Set task → Which lines hold the word "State"? Copy each of them.

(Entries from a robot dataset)
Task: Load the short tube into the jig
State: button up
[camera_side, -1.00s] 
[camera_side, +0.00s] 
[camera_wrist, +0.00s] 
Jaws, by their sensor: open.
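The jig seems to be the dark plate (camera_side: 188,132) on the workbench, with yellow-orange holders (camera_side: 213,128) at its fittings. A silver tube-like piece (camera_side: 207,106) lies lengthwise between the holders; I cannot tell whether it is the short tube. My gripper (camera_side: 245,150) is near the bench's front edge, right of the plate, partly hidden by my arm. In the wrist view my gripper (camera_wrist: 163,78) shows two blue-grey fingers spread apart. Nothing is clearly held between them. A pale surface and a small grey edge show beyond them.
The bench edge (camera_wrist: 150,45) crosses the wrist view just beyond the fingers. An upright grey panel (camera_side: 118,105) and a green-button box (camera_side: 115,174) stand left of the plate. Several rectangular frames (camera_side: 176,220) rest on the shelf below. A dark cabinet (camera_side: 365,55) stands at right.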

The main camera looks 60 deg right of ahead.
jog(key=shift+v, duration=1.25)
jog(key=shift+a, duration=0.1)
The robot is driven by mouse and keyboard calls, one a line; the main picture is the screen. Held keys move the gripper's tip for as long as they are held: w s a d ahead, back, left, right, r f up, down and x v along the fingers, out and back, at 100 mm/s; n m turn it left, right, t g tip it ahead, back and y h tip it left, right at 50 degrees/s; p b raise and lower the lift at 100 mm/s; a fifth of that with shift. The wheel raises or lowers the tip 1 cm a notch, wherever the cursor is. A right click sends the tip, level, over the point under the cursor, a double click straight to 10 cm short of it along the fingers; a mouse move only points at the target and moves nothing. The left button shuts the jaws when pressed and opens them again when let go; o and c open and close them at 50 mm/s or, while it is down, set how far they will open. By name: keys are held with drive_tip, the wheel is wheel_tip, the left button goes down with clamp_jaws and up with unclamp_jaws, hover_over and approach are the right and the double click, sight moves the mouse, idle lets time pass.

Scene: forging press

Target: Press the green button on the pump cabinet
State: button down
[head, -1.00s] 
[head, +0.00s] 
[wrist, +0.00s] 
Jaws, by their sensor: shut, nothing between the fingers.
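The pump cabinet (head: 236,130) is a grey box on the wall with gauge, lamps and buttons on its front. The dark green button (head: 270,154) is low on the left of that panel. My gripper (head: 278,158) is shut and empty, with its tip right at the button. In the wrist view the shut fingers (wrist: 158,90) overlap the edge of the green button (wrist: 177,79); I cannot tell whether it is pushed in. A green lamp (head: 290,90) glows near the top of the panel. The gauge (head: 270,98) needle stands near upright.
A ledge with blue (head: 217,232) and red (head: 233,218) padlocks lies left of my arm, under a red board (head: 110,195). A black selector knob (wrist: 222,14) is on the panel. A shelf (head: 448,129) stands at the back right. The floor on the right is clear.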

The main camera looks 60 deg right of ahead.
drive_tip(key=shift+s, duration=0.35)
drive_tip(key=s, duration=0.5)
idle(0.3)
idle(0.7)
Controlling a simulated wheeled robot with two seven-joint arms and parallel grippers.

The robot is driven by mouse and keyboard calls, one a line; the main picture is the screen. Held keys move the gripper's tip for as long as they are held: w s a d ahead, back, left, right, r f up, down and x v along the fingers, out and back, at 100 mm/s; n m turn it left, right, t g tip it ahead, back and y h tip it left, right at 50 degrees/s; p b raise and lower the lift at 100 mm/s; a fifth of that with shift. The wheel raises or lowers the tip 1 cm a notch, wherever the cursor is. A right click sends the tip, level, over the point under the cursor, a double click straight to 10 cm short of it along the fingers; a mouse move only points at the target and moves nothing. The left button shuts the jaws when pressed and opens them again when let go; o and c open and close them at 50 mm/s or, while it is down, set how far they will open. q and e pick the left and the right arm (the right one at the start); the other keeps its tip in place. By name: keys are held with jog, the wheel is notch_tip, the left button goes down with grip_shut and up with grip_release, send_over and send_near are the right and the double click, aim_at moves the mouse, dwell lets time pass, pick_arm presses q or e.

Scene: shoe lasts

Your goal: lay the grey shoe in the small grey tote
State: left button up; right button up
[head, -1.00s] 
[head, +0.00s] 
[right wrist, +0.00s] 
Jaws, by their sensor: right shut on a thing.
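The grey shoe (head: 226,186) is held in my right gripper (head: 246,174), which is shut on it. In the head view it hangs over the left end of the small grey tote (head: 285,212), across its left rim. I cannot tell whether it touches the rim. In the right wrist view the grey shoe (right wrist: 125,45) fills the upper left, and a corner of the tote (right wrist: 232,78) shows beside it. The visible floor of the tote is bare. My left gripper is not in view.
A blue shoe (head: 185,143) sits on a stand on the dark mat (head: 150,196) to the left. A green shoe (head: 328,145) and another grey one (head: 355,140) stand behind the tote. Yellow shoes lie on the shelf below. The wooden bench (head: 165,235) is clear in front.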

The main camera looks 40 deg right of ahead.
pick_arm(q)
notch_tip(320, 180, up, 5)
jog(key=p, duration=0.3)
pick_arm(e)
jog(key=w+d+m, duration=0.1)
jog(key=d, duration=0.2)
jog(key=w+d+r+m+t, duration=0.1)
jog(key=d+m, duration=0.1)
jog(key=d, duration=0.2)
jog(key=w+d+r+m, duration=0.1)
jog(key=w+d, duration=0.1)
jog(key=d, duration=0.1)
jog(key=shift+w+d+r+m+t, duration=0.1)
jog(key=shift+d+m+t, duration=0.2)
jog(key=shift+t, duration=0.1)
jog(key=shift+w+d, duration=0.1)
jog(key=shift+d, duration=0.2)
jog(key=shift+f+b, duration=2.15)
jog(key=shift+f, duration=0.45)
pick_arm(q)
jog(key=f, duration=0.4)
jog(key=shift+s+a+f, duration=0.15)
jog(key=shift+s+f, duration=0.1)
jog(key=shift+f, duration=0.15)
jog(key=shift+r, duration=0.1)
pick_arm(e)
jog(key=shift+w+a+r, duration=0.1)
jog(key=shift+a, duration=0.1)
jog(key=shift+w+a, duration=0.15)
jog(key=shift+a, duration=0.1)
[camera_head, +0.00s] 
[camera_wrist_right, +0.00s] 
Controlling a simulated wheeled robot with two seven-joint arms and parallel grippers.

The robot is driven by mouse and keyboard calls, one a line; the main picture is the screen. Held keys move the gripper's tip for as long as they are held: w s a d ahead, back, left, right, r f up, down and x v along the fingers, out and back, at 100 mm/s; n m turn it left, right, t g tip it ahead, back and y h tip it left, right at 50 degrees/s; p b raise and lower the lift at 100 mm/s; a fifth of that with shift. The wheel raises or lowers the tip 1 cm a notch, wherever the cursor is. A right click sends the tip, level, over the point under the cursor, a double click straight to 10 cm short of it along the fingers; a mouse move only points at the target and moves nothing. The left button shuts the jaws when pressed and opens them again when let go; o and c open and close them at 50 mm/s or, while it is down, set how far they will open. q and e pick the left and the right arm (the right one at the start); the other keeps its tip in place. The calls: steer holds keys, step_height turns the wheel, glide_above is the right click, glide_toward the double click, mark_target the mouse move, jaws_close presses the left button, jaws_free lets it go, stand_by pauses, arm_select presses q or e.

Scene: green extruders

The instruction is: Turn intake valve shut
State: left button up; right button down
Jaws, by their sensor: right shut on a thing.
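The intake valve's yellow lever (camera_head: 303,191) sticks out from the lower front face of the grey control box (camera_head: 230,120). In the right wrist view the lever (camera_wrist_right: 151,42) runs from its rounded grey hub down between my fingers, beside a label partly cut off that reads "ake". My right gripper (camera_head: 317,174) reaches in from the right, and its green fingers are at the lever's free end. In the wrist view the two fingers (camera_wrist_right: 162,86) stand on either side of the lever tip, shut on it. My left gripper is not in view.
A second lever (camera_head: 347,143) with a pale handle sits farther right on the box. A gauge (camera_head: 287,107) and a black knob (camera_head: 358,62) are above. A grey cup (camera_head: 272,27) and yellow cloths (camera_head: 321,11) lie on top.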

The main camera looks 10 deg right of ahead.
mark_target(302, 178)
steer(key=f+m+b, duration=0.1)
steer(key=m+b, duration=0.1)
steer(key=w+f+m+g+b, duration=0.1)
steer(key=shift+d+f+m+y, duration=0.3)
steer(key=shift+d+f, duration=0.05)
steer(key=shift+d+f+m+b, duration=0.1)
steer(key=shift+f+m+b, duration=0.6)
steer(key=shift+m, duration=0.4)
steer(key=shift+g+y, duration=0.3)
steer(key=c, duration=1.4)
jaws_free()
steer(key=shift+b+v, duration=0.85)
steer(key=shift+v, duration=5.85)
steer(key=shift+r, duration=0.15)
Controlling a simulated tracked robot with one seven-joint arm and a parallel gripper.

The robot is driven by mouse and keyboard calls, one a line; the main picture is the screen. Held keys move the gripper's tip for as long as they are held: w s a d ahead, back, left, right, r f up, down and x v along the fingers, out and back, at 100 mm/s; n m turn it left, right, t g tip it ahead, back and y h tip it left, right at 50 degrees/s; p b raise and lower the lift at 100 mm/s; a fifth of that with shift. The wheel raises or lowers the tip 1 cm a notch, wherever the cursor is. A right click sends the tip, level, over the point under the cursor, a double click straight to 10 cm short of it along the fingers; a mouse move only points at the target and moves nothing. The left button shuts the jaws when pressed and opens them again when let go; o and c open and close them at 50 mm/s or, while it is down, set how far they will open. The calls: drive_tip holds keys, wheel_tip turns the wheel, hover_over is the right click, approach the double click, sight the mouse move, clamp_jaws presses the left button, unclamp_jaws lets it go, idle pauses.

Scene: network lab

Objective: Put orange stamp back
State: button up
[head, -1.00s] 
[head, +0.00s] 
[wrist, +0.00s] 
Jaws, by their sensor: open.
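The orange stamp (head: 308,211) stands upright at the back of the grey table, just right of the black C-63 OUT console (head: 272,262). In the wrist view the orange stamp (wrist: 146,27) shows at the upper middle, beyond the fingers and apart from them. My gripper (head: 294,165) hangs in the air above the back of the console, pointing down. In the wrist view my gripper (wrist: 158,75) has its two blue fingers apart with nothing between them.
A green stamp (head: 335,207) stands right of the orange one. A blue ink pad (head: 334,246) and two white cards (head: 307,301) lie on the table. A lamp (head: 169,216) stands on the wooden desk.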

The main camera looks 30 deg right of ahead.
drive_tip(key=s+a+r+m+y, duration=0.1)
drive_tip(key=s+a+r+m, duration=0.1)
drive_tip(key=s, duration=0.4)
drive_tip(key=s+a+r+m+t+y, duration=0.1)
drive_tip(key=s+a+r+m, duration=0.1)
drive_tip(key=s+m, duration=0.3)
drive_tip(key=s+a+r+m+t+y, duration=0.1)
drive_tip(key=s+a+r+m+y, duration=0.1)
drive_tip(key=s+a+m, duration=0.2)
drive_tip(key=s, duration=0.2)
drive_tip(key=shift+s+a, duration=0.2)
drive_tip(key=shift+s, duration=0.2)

Task result →
State: button up
State: button down
State: left button up; right button up
State: left button up; right button down
State: button up

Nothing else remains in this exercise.